3. the estimated lifetime cost and availability of potential energy resources.

The act requires the companies to review the assessment and develop a comprehensive plan for procuring energy resources. The plan must include a wide range of resources, including energy efficiency, conventional and renewable generating resources, combined heat and power (cogeneration), and emerging energy technologies. The plan must seek to minimize the cost of these resources and maximize customer benefit consistent with the state's environmental policies. Under the act, resource needs must first be met through all available energy efficiency measures that are cost-effective, reliable, and feasible. The Connecticut Energy Advisory Board must review the plan and submit it to DPUC. DPUC must approve, or modify and approve the plan and the electric companies must implement it under DPUC oversight.


PA 08-2, August Special Session, increases the maximum income a household can have to participate in the energy conservation loan program from 150% to 200% of the median area income.  The program, administered by the Department of Economic and Community Development (DECD), provides loans for energy efficiency improvements and replacement furnaces and boilers in residential structures.  The act sets a 0% interest rate for loans for natural gas furnaces or boilers that meet or exceed federal Energy Star standards and propane and oil

furnaces and boilers that are at least 84% efficient.
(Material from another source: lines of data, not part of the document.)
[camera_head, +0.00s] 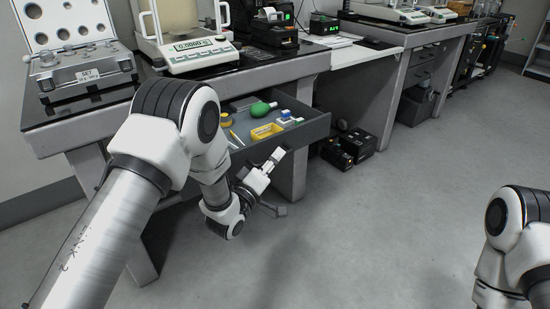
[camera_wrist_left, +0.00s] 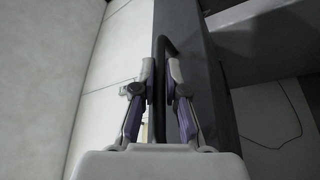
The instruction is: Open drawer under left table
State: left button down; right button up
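The left table (camera_head: 90,122) is a grey frame with a dark top at the left. Its drawer (camera_head: 308,136) is pulled out and open. Inside are a green bulb (camera_head: 259,109), a yellow box (camera_head: 265,131), a roll of tape and small items. My left gripper (camera_head: 276,157) is at the drawer's front. In the left wrist view, its two fingers (camera_wrist_left: 161,80) stand closely on both sides of the dark bar handle (camera_wrist_left: 160,115) and appear closed on it. My right arm shows at the right edge, with its gripper out of view.
A balance (camera_head: 190,55) and an open weight case (camera_head: 80,70) stand on the table top. A black box (camera_head: 350,146) lies on the floor right of the drawer. The grey floor in front is clear.

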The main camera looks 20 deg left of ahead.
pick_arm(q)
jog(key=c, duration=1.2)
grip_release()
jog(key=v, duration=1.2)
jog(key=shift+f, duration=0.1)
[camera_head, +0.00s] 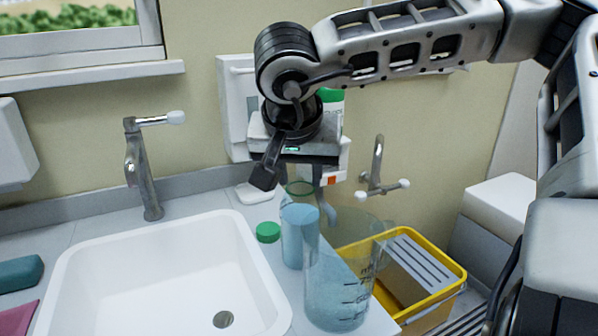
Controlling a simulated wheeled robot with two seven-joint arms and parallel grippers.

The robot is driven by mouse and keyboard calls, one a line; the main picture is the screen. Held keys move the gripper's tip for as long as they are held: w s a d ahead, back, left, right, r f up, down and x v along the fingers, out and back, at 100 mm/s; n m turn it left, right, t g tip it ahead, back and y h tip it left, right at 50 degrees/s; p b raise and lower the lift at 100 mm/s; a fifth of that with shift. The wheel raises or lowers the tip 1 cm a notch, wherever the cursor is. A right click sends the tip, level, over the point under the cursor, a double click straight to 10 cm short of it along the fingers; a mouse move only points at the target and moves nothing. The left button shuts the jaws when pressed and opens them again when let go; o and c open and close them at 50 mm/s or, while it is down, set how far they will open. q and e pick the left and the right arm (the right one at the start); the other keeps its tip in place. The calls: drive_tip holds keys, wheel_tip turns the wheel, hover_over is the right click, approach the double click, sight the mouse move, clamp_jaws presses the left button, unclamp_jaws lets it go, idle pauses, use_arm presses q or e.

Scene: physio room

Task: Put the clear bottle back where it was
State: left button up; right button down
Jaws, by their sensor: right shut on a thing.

The act appropriates $2 million in FY 09 to DECD to provide additional loans for this program for the efficiency improvements, alternative energy devices, and replacement furnaces and boilers.  

The act required the Office of Policy and Management to establish a program in FY 09 to subsidize energy audits conducted by oil dealers or other entities for people who heat their homes with fuels other than natural gas or electricity.  The act appropriated $7 million in FY 09 for the program.  The act also appropriated $2 million in FY 09 to the Department of Social Services to develop a plan for funding weatherization projects for low-income households who participate in the Connecticut energy assistance program.